Over the past few decades, the quality and availability of public housing has been eroded by successive governments as housing policies increasingly skewed toward the commercial interests of developers and investors, both landlords and speculators, rather than the needs of the increasing number of Australians who are struggling to keep a roof over their heads. The result of this decades-long policy drift is over 122,000 homeless across Australia. Over 17,000 of them are children aged under 12 years. More and more people, including families, children and young people, are living in tents, cars, caravans, on the street or couch-surfing between friends and relatives. Homelessness disproportionately affects those who are most vulnerable. At the last census, almost 25,000 First Nations people were experiencing homelessness, which is 20 per cent of the homeless population. As the cost of living continues to increase, fuelled by the price-profit spiral, the fastest-growing group within the homeless population is women over the age of 55. In a 2021 study by La Trobe University, 23 per cent of young LGBTQIA+ people surveyed had experienced homelessness.

Solutions for our housing crisis demand action, particularly in relation to our most vulnerable citizens. The scale of the crisis for renters, for those who want to buy and for people without homes of any kind is huge. The proposals before us—the HAFF and the $3 billion on the table, resulting from pressure from the Greens—are not enough, but they are an important advance on what we had nine months ago. We need to fight on, and we will, for rent caps and for more public housing, but I point out that, without our efforts today—the work of Greens campaigners in cities and regions across our country and the actions within this parliament and place, pushing hard—we would not have the propositions that we have before us this evening. To all of those who said that we were letting the perfect be the enemy of the good and should have settled earlier, you can see how standing up to an inadequate offer and staying at the negotiating table has delivered better outcomes. It's better than crumbs off the table. They are not enough. We need much larger and more solid solutions, and that's what we now see.

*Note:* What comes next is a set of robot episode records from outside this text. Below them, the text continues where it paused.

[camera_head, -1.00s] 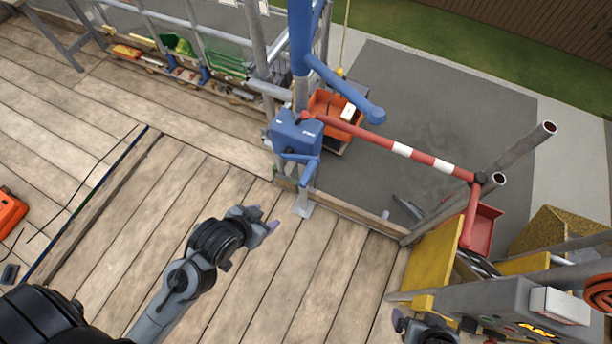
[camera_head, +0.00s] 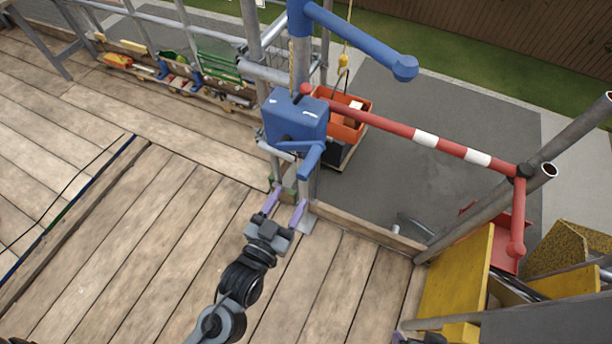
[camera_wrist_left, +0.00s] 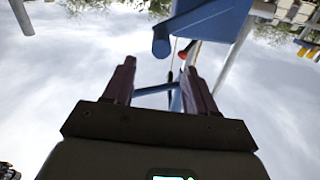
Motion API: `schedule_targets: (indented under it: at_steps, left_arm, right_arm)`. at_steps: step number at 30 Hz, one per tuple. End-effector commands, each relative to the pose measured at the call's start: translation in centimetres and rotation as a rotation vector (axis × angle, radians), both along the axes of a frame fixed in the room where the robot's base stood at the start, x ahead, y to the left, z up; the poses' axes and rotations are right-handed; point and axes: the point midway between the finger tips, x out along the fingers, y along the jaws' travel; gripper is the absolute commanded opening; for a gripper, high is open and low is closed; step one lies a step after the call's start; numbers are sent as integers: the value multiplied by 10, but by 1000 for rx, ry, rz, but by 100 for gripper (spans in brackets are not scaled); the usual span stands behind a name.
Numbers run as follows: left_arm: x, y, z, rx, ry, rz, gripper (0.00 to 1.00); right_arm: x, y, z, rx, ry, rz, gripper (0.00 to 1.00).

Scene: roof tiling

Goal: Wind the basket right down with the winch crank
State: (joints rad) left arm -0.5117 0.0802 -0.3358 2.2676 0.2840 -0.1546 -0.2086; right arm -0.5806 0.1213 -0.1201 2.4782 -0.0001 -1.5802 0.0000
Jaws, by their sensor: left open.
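The blue winch (camera_head: 296,118) is mounted on the scaffold post at the platform edge. Its blue crank (camera_head: 311,160) hangs down at the front, its lower end pointing down. The orange basket (camera_head: 361,128) is behind the winch, beyond the edge, below a yellow hook (camera_head: 343,62); a pale item is inside. I cannot tell whether it touches anything below. My left gripper (camera_head: 285,196) is open and empty, its purple fingers just below the crank. The left wrist view shows the fingers (camera_wrist_left: 158,85) with the blue winch (camera_wrist_left: 210,22) beyond. Part of my right gripper (camera_head: 420,338) shows at the bottom edge; its jaws are unclear.
A blue hoist arm (camera_head: 360,42) juts overhead. A red and white barrier bar (camera_head: 425,139) crosses the opening to the right. A yellow panel (camera_head: 458,280) stands right of the opening. The plank floor (camera_head: 160,250) left of the gripper is clear.

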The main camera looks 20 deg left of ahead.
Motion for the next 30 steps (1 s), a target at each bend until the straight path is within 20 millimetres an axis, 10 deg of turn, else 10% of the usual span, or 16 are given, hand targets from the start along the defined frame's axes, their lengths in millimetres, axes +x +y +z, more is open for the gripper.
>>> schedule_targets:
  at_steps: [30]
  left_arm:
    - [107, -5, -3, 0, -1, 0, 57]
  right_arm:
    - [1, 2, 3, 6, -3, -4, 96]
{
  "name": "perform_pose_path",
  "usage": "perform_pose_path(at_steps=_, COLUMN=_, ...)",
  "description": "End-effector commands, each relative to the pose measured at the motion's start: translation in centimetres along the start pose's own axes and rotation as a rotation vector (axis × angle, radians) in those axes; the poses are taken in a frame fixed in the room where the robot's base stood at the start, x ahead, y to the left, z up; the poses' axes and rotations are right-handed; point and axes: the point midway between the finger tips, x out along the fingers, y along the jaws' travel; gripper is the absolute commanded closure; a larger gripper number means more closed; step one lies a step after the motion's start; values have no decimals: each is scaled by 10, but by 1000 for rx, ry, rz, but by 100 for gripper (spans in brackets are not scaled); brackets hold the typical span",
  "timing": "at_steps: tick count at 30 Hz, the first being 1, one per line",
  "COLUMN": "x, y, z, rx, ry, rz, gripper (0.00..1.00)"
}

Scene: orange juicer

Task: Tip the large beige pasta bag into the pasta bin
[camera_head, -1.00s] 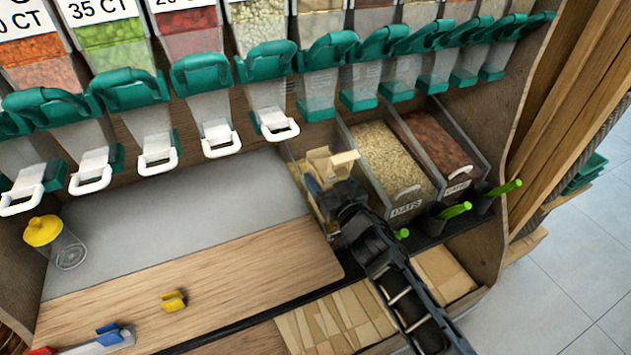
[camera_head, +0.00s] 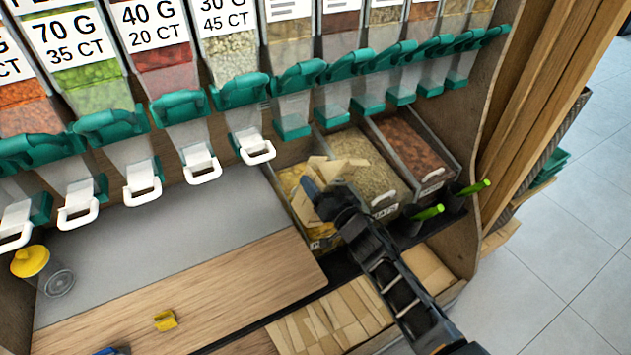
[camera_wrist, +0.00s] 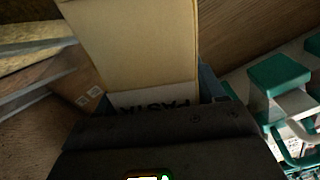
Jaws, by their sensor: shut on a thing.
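The large beige pasta bag (camera_head: 301,207) is in my gripper (camera_head: 313,192), tilted over the pasta bin. It also shows in the wrist view (camera_wrist: 135,45), with a dark PASTA label on a pale band close to my gripper. My gripper is shut on the bag; its fingers are mostly hidden in the wrist view. The pasta bin (camera_head: 318,244) is the leftmost of three open bins. Yellow pasta (camera_head: 288,179) shows in it around the bag. The bag's mouth is not clear to see.
An oats bin (camera_head: 362,160) and a bin of reddish-brown food (camera_head: 412,147) stand to the right. Green-handled scoops (camera_head: 428,213) hang in front. Teal dispensers (camera_head: 296,75) overhang the bins. The wooden board (camera_head: 220,285) at left is mostly clear.

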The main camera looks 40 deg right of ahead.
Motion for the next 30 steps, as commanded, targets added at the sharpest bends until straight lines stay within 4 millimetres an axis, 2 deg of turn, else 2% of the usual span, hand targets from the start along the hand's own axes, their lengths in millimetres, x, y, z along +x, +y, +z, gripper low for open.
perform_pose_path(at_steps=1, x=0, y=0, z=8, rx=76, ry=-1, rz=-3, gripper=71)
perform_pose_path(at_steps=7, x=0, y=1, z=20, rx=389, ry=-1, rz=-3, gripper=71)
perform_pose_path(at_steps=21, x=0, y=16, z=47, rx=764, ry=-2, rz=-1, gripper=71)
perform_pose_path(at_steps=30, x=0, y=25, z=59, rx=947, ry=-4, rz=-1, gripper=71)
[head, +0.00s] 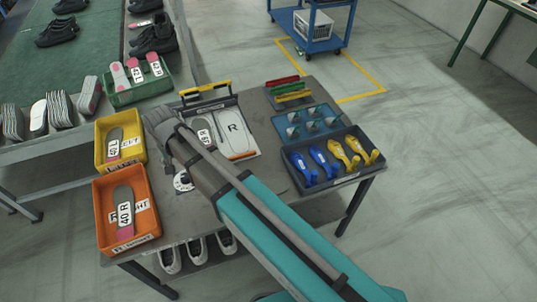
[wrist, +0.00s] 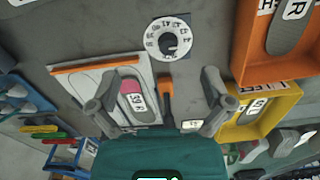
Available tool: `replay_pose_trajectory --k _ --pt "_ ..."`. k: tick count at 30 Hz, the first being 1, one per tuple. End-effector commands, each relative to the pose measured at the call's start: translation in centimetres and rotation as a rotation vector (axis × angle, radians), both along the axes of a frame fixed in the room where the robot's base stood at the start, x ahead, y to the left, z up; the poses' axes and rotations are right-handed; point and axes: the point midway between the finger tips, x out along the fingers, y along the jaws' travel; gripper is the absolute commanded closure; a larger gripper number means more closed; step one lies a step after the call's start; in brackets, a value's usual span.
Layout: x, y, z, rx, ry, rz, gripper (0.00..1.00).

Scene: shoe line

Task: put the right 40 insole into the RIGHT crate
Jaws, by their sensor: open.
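The insole labelled 40 R (head: 124,210), grey with a pink heel, lies inside the orange RIGHT crate (head: 99,222) at the table's left front corner. In the wrist view the insole (wrist: 288,30) shows partly in the orange crate (wrist: 243,50) at upper right, cut by the frame edge. My gripper (head: 160,118) is over the table, beyond the crates' right side, apart from both. In the wrist view my gripper (wrist: 159,80) has its fingers wide apart with nothing held between them.
A yellow crate (head: 101,155) with another insole stands behind the orange one. A white board marked R (head: 238,142) carries an insole, partly hidden by my arm. A round dial (wrist: 168,38) lies near the orange crate.

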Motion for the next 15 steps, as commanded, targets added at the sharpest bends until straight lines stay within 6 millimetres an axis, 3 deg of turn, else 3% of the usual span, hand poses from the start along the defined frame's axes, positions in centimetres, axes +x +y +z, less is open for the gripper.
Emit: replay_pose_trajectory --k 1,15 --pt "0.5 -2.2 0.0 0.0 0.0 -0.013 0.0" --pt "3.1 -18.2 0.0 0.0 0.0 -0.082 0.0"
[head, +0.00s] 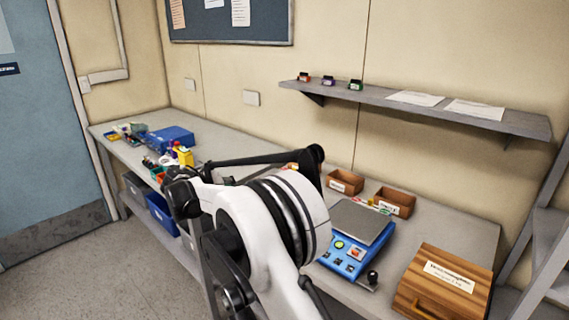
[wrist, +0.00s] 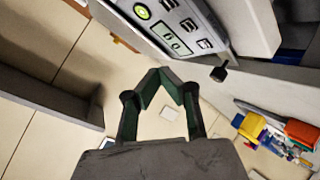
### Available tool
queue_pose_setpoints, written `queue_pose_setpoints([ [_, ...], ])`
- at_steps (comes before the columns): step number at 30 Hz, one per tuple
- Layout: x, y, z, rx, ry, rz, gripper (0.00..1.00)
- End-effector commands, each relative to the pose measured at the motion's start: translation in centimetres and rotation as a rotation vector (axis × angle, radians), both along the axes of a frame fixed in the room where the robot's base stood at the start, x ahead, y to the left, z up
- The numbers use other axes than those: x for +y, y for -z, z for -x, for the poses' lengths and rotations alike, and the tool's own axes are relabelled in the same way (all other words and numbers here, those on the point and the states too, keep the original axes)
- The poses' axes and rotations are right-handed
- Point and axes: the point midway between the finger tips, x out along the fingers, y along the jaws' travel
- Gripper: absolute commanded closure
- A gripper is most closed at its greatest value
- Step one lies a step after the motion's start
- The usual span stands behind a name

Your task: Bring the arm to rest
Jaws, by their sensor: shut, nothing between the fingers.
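My arm fills the middle of the head view, raised in front of the bench, with its white and black joints bent. My gripper (wrist: 165,73) shows in the wrist view with its two dark fingers angled together at the tips, shut and empty. I cannot make it out clearly in the head view. In the wrist view a grey device (wrist: 178,28) with a green button and a small display lies beyond the fingertips, apart from them in the picture. The arm hides part of the bench.
A wall shelf (head: 515,122) holds small items and papers. Bins stand under the bench. The floor at left is clear.

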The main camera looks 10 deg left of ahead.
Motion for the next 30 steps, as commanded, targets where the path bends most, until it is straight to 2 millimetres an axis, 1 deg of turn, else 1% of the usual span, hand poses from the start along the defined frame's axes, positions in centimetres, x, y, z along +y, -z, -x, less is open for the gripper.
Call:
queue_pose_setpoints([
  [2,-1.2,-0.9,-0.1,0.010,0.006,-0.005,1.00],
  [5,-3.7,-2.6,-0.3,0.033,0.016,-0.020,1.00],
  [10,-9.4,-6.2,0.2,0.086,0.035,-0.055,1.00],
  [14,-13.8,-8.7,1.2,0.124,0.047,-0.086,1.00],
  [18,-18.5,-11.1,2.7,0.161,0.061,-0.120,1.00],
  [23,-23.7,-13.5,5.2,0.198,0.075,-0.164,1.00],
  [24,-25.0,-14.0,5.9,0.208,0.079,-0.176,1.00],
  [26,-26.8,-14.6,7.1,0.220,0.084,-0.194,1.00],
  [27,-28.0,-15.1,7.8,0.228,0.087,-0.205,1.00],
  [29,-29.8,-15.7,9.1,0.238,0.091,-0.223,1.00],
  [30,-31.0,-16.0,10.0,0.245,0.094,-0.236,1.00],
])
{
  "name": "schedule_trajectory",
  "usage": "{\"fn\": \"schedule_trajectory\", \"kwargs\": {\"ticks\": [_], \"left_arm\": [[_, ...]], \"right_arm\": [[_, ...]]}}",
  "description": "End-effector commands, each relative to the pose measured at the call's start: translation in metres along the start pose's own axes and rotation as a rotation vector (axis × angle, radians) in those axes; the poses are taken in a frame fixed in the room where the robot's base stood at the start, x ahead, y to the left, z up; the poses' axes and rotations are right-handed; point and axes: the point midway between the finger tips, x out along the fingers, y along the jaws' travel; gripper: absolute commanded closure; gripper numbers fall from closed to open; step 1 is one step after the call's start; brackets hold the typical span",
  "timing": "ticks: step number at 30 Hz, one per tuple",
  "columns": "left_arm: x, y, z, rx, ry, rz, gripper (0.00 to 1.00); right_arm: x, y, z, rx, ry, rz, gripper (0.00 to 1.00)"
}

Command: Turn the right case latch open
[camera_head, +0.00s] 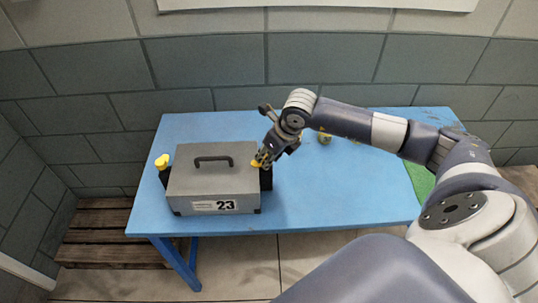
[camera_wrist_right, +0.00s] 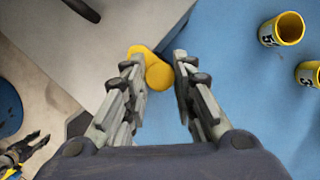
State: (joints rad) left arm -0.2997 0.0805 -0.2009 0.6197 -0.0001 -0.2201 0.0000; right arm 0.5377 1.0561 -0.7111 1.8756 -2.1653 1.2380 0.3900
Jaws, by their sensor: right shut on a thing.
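A grey case (camera_head: 214,178) with a dark handle and the label "23" stands on the blue table. Its right latch has a yellow knob (camera_head: 257,164) on a black side part. My right gripper (camera_head: 262,158) is at that latch. In the right wrist view, the yellow knob (camera_wrist_right: 150,66) is between the fingertips of my right gripper (camera_wrist_right: 157,70), which is shut on it. The left latch (camera_head: 162,162), also yellow-topped, stands at the case's left side. A small, dark, finger-like part, apparently my left gripper (camera_wrist_right: 28,148), shows at the wrist view's lower left; its jaw state is unclear.
The blue table (camera_head: 350,190) is mostly clear right of the case. Yellow cylinders stand behind my right arm; two show in the wrist view, one of them a yellow cup (camera_wrist_right: 283,30). A green mat (camera_head: 420,180) lies at the right edge. A wooden pallet (camera_head: 105,235) is at left.

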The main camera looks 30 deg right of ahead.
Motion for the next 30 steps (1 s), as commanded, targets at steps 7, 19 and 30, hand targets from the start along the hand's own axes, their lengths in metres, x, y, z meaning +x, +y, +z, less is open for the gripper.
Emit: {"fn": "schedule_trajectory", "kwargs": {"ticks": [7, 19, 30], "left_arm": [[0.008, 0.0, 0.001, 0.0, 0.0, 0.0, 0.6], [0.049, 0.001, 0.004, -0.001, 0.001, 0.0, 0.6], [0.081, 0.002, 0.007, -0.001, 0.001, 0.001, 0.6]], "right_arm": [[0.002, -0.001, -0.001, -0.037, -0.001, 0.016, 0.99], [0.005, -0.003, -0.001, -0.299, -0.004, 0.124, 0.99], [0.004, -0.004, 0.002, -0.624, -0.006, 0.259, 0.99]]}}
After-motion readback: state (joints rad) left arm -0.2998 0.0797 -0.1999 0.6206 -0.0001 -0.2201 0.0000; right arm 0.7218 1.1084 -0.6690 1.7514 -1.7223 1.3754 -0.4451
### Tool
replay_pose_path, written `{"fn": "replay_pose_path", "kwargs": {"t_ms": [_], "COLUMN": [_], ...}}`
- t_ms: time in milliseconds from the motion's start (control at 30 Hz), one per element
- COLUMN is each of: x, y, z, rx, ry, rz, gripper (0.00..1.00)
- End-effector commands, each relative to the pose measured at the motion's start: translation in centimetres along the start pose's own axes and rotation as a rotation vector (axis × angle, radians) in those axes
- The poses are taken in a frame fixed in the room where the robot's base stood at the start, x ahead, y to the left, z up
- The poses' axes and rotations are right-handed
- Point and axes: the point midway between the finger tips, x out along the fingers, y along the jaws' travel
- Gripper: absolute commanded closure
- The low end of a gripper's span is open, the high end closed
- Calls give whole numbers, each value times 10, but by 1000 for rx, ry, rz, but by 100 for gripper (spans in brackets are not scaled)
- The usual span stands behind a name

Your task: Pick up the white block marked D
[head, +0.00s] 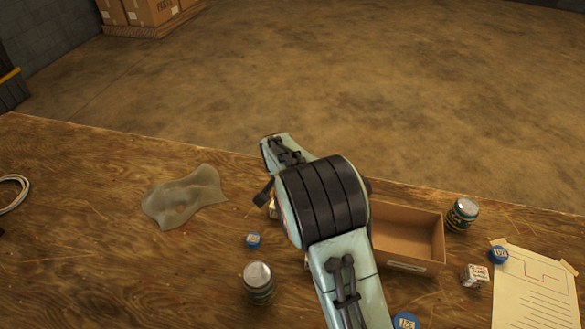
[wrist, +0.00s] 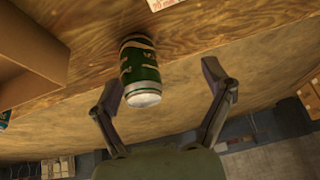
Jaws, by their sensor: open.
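Another pale block (head: 272,209) is mostly hidden behind my arm. In the wrist view, a sliver of a white thing with red print (wrist: 163,4) shows at the top edge; I cannot tell if it is the block marked D. My gripper (wrist: 163,95) is open, with a green can (wrist: 140,72) between and beyond its fingers. In the head view my arm hides most of the gripper.
An open cardboard box (head: 408,238) stands right of my arm, with a can (head: 463,214) beside it. A paper sheet (head: 536,290) lies at right.

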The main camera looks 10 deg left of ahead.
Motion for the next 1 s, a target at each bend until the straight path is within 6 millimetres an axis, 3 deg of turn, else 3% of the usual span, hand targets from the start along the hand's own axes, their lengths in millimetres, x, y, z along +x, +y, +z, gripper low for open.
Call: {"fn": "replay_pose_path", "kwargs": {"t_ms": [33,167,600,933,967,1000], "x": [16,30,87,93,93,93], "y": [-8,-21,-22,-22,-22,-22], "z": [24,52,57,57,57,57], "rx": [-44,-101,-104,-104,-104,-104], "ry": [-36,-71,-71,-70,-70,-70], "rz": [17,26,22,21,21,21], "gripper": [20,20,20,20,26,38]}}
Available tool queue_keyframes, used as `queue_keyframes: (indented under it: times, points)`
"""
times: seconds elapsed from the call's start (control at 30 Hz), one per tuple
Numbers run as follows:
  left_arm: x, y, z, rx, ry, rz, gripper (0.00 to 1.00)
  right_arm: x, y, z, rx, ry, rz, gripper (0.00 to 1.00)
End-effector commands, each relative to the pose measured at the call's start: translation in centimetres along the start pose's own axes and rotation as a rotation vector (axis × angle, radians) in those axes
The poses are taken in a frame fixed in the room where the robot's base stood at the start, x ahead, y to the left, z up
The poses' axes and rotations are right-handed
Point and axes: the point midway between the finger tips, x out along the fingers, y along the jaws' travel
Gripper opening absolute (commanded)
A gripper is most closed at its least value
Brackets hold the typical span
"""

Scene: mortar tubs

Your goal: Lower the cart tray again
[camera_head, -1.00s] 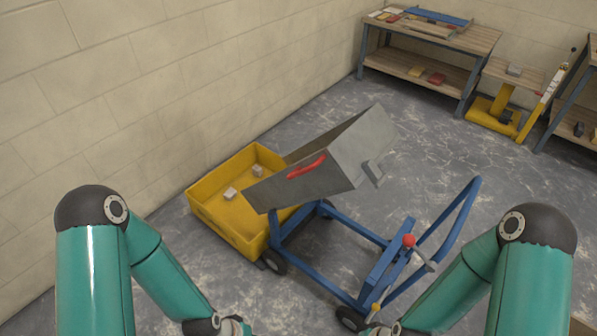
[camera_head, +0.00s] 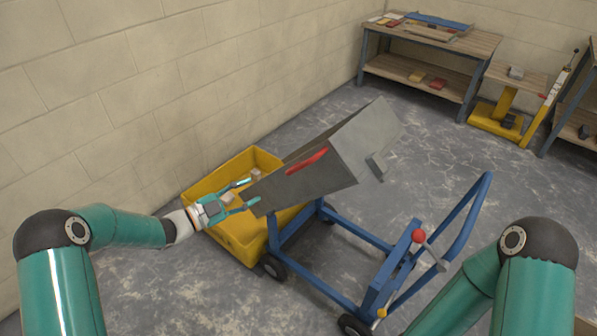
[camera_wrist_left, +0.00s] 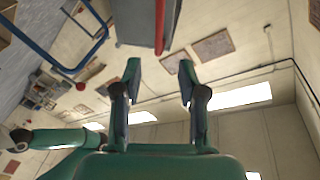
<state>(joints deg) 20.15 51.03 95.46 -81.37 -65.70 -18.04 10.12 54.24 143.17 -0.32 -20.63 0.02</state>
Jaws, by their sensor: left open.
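The cart has a blue frame (camera_head: 345,238) on black wheels and a grey tray (camera_head: 365,140) tilted steeply, its low end at the left over the yellow bin (camera_head: 240,245). A red handle (camera_head: 306,161) sits on the tray's near side. My left gripper (camera_head: 252,192) is open at the tray's low end, above the bin; whether it touches the tray is unclear. In the left wrist view, the grey tray (camera_wrist_left: 140,25) and red handle (camera_wrist_left: 160,20) lie just beyond the open, empty fingers (camera_wrist_left: 159,68). My right arm shows at lower right; its gripper is hidden.
The yellow bin holds small light blocks, partly covered by my gripper. A red-knobbed lever (camera_head: 418,236) and blue push bar (camera_head: 470,215) are at the cart's right. A wall runs behind the bin. A workbench (camera_head: 440,45) stands far back; floor between is clear.

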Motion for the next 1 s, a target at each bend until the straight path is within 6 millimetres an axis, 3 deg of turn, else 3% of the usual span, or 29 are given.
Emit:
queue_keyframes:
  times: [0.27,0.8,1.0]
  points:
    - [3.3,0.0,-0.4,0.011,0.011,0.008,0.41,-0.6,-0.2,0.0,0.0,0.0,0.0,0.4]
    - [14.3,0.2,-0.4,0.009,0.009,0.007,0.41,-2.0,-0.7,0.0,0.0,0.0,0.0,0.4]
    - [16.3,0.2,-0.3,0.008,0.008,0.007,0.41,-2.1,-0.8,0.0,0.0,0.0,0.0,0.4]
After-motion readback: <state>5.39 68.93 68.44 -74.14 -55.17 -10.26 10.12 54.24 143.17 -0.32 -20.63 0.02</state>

We intend to work much harder and in an ongoing way for the rights and conditions that face renters. Renters are on the march for real representation and effective solutions for the housing crisis. Many of their parents and communities are very concerned about what they see for the renters, especially the young people around them. We need to fix this housing crisis, and renters' voices need to be heard for long-term solutions. Housing is a human right. It deserves a genuine fix. We say to renters that we will back their voices and find those solutions going forward until those renters have safe, affordable houses to call home. In this wealthy country, we need much larger and more systematic solutions to the crisis that we now live in. Changing the housing system in Australia isn't easy, but we must do it. Housing must be treated as an essential service, a basis on which to have a job, a basis on which to raise a family and a place where you can be safe. It's an essential building block of a decent society and a decent life, and it's not a financial asset. We intend to keep up the pressure to this end, and Australians deserve no less.